WHAT IS EXPECTED —
Return exactly the lines that run from the beginning through the line containing "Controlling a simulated", both included, and no others.

--- begin SUPPLIED MATERIAL ---

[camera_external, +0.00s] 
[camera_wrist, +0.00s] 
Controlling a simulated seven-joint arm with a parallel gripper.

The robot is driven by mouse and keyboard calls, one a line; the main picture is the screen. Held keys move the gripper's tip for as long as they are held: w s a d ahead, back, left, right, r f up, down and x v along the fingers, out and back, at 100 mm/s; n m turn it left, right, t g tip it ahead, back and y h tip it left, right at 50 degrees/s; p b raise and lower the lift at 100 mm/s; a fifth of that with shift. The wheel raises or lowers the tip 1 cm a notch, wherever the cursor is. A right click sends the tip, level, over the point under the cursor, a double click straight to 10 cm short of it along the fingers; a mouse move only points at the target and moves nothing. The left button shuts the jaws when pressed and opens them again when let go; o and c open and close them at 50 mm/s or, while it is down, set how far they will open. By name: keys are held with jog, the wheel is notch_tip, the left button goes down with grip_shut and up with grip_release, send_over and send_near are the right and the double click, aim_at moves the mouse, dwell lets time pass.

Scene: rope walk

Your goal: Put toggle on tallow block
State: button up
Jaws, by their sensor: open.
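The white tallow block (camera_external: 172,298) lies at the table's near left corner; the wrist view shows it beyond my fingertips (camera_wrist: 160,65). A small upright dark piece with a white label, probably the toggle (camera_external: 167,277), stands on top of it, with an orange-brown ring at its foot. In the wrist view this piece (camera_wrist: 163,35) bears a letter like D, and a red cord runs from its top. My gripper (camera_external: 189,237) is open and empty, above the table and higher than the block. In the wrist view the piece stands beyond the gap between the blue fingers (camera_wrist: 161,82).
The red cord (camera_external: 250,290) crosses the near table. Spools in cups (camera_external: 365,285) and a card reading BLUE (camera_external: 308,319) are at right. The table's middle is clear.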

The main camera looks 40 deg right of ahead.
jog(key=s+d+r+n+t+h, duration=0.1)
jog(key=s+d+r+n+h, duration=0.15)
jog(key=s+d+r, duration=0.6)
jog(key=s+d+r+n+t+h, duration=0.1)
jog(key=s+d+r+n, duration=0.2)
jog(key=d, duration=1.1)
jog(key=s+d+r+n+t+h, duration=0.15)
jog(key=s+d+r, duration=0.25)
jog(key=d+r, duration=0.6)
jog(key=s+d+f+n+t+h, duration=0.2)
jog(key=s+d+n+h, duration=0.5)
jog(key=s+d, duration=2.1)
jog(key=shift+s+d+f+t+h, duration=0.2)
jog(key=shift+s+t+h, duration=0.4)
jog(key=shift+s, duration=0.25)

--- end SUPPLIED MATERIAL ---

TASK RESULT —
[camera_external, +0.00s] 
[camera_wrist, +0.00s] 
Controlling a simulated seven-joint arm with a parallel gripper.

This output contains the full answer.